When entering a market in the developing world, these challenges become compounded. Regions without well-established transport infrastructure, financial systems, labour laws, government, and so on can create an endless series of logistical challenges.
To prepare for this, you’ll need to research your new market rigorously. Understand all the potential issues facing you so you have time to prepare and aren’t caught unawares by a problem that might set back your operations by a significant amount.
7. Prepare a solid strategy and budget
A well-established strategy and budget plan is an essential starting point for any market entry process. The only way to do this effectively is through diligent market research.
Market research allows you to understand the costs of your new market, including unexpected costs. It also helps you anticipate obstacles and challenges, and flesh out your strategy in a way that boosts your chances of success.
Suppose you need to win the support of high-level stakeholders in your organisation. In that case, a well-prepared and financed strategy is an excellent way to convince them that your market entry attempt is well-placed to go ahead.
8. Find available marketing channels
Marketing your product in a foreign market comes with a unique set of challenges and considerations. Channels that work well in your home country may fail abroad — for example, digital marketing in a country with poor internet access.
On top of that, your messaging will need to take into account all the cultural and linguistic characteristics of your target market.
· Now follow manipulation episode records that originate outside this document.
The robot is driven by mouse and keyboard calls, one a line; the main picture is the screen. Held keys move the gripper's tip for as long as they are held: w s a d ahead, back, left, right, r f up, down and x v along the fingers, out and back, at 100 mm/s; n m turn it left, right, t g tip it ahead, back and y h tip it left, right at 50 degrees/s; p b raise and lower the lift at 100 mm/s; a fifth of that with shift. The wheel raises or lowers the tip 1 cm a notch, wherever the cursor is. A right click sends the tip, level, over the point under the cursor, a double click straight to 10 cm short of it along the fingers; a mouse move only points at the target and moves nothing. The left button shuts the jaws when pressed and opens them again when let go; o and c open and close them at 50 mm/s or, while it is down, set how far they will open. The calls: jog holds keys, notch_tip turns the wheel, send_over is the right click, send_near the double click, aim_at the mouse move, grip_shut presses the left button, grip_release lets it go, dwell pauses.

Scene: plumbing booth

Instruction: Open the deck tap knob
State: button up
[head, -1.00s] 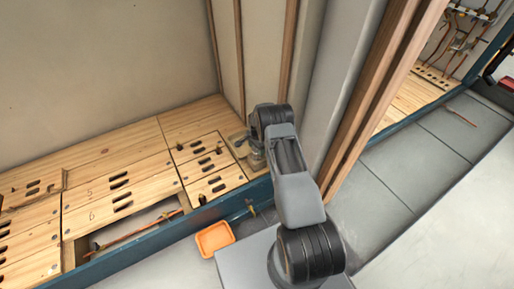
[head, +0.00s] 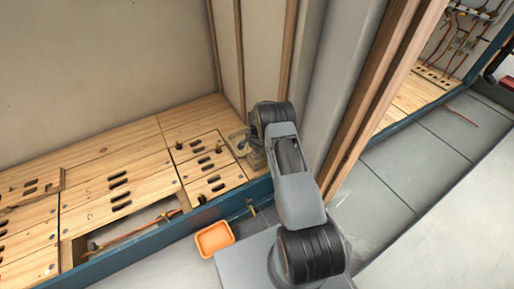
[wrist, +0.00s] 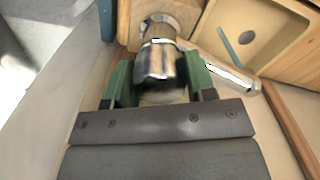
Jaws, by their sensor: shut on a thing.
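In the wrist view the deck tap's chrome knob (wrist: 156,60) sits between the green fingers of my gripper (wrist: 160,77). The fingers are shut on it, one on each side. Behind the knob is the tap's round chrome base (wrist: 163,22). A chrome spout (wrist: 232,77) extends to the right, past the right finger. In the head view my gripper (head: 254,155) is small and partly hidden by my arm, in the corner of the wooden deck by the wall. The knob cannot be made out there.
The wooden deck (head: 110,168) has slots, several dark fittings and an open recess (head: 130,228) with a copper pipe. A blue edge beam (head: 150,238) runs along its front. An orange tray (head: 214,239) lies on the floor. A wooden post (head: 375,100) stands close right of my arm.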

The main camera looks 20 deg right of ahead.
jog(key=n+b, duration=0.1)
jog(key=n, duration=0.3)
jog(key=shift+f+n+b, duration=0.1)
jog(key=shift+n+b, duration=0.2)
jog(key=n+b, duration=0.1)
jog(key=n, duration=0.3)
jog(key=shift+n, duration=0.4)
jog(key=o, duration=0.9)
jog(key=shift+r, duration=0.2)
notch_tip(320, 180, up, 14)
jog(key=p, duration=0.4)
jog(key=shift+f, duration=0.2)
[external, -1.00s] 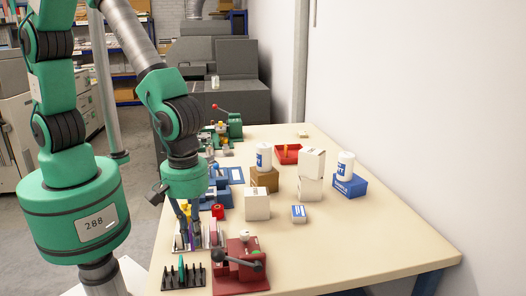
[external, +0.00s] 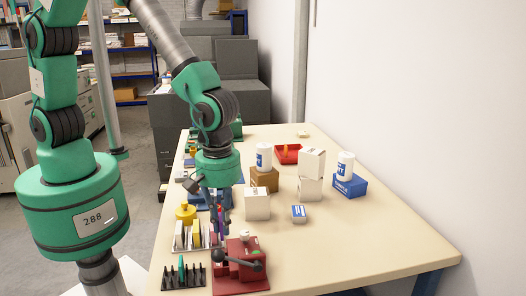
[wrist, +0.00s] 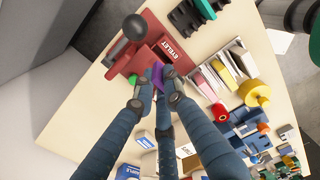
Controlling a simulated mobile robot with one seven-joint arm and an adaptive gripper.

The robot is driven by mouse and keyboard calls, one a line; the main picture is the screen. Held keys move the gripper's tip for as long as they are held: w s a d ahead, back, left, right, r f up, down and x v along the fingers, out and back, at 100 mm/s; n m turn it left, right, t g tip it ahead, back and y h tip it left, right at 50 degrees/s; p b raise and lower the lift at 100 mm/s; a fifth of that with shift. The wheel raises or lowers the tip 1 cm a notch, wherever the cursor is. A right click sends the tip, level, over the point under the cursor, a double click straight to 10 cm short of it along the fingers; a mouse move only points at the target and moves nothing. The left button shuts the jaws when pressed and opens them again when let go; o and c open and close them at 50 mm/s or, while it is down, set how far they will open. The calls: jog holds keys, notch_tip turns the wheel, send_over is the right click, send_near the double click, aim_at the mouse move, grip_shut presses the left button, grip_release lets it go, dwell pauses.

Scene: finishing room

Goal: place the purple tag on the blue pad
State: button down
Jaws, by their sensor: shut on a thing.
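My gripper (external: 220,228) has blue fingers pointing down, between the card rack and the red press in the external view. In the wrist view the fingertips (wrist: 156,88) are closed around the purple tag (wrist: 157,73). The tag sticks out past the fingertips, with the red press behind it. In the external view the fingers mostly cover the tag. Blue equipment (wrist: 243,125) lies right of the fingers in the wrist view; I cannot make out a separate blue pad there. In the external view my gripper hides part of the blue area behind it.
The red eyelet press (external: 240,277) with a black-knobbed lever stands close by. The card rack (external: 184,247), black pegged rack (external: 185,280) and yellow round thing (external: 186,213) are to the left. White boxes (external: 257,205) and bottles stand to the right. The table's front right is clear.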

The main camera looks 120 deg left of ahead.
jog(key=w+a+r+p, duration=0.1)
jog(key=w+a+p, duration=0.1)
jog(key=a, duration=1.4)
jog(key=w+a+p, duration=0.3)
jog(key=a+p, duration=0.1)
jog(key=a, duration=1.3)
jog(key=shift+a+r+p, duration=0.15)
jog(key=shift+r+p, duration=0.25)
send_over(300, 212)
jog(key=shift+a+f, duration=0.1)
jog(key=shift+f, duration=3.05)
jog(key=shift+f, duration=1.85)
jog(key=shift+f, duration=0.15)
An advertising campaign that works well at home may very well perform terribly on the other side of the world.
Market research is a great way to identify the marketing channels and approaches that typically work well for similar products in your target market, helping you plan an effective marketing strategy and boost your chances of success from the start.
Market research is an essential and unavoidable task if you want to enter a foreign market successfully. Done right, it can help reduce the many risks involved and give your product the best possible chances of succeeding in a market that may be radically different from the ones you currently operate in.